La oración es el medio por el cual Dios impulsa la historia hacia la renovación de todas las cosas; abre camino a avances reales.

La oración nos invita a enfrentar el dolor y el sufrimiento con honestidad y esperanza.

La oración nos abre a una vida de celebración y gratitud, y nos enseña a alabar.

La oración nos conecta más profundamente con otros creyentes y hace más fructífera nuestra participación en la misión de Dios.

La oración incrementa nuestra experiencia de la presencia y el poder del Espíritu Santo.

La oración nos reorienta hacia la eternidad—la nueva creación que ha de venir.

En resumen, la oración transforma. Y no soy el único que lo ha descubierto.

La oración funciona porque tenemos un Padre soberano y amoroso que se deleita en responder

En estos últimos años, junto con mi propio despertar espiritual, nuestra iglesia ha abrazado una visión renovada de la oración. Aún nos queda mucho por aprender, pero nos hemos convertido en una iglesia que ora. Nuestro calendario está lleno de reuniones de oración, y la gente ora con gozo, pasión y poder. Hemos visto a personas experimentar una sanidad interior profunda. Hemos visto matrimonios restaurados. Varios miembros han visto a amigos de toda la vida venir a Cristo y ser bautizados. Las vidas están siendo transformadas, y no es por nuestra música, ni por el nivel de producción, ni —ciertamente— por nuestras habilidades de predicación. Es por la oración.
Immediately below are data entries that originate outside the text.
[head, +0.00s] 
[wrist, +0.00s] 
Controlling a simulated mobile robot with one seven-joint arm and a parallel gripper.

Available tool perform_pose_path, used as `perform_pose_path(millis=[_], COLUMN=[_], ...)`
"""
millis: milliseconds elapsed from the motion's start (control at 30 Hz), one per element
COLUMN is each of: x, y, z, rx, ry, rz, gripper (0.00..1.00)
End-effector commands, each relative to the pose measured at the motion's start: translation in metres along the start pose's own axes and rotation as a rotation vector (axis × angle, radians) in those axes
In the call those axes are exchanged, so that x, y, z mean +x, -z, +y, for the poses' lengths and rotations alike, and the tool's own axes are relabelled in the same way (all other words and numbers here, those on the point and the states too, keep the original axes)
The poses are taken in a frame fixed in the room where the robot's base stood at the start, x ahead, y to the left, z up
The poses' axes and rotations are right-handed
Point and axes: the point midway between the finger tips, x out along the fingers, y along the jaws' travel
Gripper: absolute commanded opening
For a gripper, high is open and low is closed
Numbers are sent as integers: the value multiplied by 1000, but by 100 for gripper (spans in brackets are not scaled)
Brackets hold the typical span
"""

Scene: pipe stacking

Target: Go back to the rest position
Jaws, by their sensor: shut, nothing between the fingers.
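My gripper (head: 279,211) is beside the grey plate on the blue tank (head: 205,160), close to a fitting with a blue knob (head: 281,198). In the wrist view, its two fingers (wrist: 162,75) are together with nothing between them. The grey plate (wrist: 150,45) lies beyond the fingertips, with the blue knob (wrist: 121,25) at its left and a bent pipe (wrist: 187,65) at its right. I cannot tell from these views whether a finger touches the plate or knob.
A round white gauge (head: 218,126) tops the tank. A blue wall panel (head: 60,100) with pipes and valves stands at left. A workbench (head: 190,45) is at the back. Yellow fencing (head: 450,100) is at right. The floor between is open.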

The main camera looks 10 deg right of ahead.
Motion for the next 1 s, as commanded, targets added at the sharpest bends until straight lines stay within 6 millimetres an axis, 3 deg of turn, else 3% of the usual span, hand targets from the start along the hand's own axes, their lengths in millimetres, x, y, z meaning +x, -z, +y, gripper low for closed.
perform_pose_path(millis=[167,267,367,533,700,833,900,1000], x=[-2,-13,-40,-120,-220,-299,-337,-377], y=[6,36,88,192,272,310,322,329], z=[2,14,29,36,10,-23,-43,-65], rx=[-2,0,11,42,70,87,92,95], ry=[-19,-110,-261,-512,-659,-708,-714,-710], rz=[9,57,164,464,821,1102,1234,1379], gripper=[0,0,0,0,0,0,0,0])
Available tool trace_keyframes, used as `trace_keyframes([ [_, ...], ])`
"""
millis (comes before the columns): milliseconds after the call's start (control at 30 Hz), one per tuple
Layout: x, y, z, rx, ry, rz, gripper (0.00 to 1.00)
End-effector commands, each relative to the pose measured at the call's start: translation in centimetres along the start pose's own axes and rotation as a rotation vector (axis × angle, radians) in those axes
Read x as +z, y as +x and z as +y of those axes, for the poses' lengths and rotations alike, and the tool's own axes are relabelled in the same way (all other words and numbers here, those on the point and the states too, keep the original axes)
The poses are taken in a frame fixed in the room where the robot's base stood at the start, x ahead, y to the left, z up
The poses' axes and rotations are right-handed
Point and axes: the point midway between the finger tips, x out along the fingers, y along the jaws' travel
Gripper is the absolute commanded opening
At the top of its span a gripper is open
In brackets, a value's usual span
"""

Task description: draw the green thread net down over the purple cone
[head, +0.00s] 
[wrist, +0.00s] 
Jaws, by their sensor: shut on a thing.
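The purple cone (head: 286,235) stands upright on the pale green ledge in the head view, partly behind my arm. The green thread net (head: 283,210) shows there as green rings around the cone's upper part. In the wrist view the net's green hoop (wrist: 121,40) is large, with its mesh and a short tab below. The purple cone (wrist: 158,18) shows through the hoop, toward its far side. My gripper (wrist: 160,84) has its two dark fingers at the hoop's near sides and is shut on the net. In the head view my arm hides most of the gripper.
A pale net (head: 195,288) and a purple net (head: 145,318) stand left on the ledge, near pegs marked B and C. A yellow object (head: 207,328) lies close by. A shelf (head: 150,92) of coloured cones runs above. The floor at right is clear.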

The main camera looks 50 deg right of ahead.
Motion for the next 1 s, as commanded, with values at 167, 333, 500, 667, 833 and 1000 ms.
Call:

Nuestras vidas carecen de poder sin la oración. La oración es el camino por el cual entramos a la presencia de Dios y accedemos a Su fuerza, Su paz y Su sabiduría. Mientras más experimentamos la presencia de Dios en la oración, más volveremos a Él. La oración cultiva hambre por Dios. Nos hace más satisfechos (contentos con menos) y, a la vez, más hambrientos por Su presencia (anhelamos más de Él).

Hay muchas razones por las que nos cuesta orar con profundidad. Pero no debemos temer que la oración no tenga efecto. La oración es poderosa porque Dios es poderoso. La oración funciona porque tenemos un Padre soberano y amoroso que se deleita en responder. Él nos invita a derramar nuestro corazón delante de Él. ¿Por qué habríamos de contenernos?